The flood had ripped away so much material betweeen the lock and Route 5S that Wolff and co-worker Paul Malmborg couldn’t even get to the facility from the south side of the river. For nearly a month, the two had to park on Route 5, cross the train tracks and then scale the catwalk across the dam to reach the lock.

But Irene was only the beginning of the lock’s troubles. Less than a week later, a tornado ripped across the lock area, shearing roofs from several buildings and carving a path through the trees on the opposite side of the river.

Then Tropical Storm Lee struck. The combination of the three weather events left the badly battered lock area looking like a war zone.

“Lee did as much devastation as Irene,” recalled Malmborg. “It took out everything that Irene left.”

More damage

Of course, Lock 10 wasn’t the only one damaged by the floods. Lock 9 downstream in Rotterdam Junction was just as battered, with a nearly 50-foot long section of the Route 103 bridge over the movable dam structures washed out.

Lock houses were lost at three locks within close geographic proximity to the Schoharie Creek junction with the Mohawk. Steel beams supporting the chains that connect to the moveable dams’ top pans were effortlessly bent during the storm.

“They were bent straight down like they had a knuckle in them,” Malmborg said. “That’s just crazy to bend steel like that.”

In total, the Canal Corporation estimated that it incurred $83.8 million in damages from the two storms. About 75 percent of that cost —or $62.8 million —should be recovered through the Federal Emergency Management Agency.

The nearby state Thruway also sustained damage, even though not nearly to the degree of the canal. The Thruway Authority estimates the highway suffered $9 million in damages, with more than 90 percent of this cost being paid for thorugh federal funding.
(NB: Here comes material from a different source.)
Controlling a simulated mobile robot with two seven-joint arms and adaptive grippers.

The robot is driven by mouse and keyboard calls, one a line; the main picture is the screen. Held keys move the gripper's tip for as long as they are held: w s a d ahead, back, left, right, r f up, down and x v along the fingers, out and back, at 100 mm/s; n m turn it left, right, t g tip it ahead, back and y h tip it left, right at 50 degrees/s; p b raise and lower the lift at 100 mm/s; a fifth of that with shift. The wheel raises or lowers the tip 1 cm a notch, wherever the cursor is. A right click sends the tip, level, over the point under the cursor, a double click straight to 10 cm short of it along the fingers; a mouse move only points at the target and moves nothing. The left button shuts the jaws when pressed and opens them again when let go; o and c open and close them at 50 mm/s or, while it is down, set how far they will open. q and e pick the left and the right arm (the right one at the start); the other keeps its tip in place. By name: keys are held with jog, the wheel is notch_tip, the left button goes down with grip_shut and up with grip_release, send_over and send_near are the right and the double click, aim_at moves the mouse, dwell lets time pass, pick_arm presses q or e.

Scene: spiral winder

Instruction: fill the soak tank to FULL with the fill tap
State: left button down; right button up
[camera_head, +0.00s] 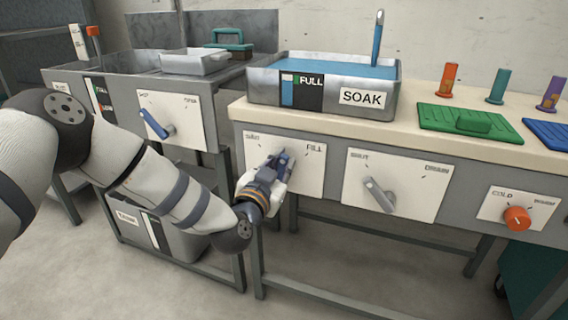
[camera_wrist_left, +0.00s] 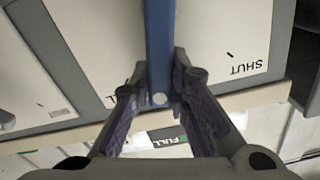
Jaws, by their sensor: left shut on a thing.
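The soak tank (camera_head: 262,96) stands on the bench, a grey metal trough with blue water (camera_head: 335,67) high inside it. Its front gauge (camera_head: 300,92) shows a blue column reaching about up to the green FULL mark. The fill tap's white panel (camera_head: 309,177), marked SHUT and FILL, is on the bench front below. My left gripper (camera_head: 283,160) is shut on the tap's blue lever, which also shows between the fingers in the left wrist view (camera_wrist_left: 160,50). The lever lies between the two marks there; its pivot is hidden. My right gripper is not in view.
A drain lever (camera_head: 378,195) and an orange cold/warm knob (camera_head: 517,218) sit to the right on the bench front. A left-hand sink (camera_head: 120,62) has its own blue lever (camera_head: 155,123). A green mat (camera_head: 440,120) and coloured pegs are on the bench top.

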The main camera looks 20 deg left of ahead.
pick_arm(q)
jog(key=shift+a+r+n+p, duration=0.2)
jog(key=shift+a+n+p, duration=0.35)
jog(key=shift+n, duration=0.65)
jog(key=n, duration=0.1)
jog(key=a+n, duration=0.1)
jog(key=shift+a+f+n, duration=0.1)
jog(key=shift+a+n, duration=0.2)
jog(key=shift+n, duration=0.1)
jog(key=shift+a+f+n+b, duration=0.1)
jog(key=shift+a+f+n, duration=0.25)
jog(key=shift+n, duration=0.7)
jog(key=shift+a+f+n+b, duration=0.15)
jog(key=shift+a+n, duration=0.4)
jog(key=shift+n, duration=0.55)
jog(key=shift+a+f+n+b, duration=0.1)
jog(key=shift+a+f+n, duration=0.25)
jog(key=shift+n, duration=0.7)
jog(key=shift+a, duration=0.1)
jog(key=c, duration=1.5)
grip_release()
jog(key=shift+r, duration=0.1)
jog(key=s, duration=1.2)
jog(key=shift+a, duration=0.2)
Amazingly, Canal Corporation workers and various contractors were able to repair the locks in time to allow boat traffic trapped by the flood to head home before Thanksgiving. Considering the damage that was done, Wolff considers the quick recovering nothing short of incredible.

That’s especially considering that the lock facility didn’t have any clean water or electricity during the immediate aftermath. Workers relied on generators and a bit of ingenuity —they managed to find clean fresh water to wash away the mud from a nearby stream —to get the job done.

“We made it work somehow,” he said.

Only work is far from over. The park near Lock 10 remains closed to the public and in need of many more improvements before it will open again.

The once lush green grass and groves of trees has been replaced by a pock-marked wasteland. There are three deep ponds where the Mohawk carved a new channel that will eventually need to be filled.

Though the locks are functioning now, Canal Corporation officials acknowledge more work needs to be done. They estimate they’ll have all the damage repaired sometime before 2014.

“I knew we were going to get some high water, but I never envisioned the destruction we ended up getting.” Wolff said.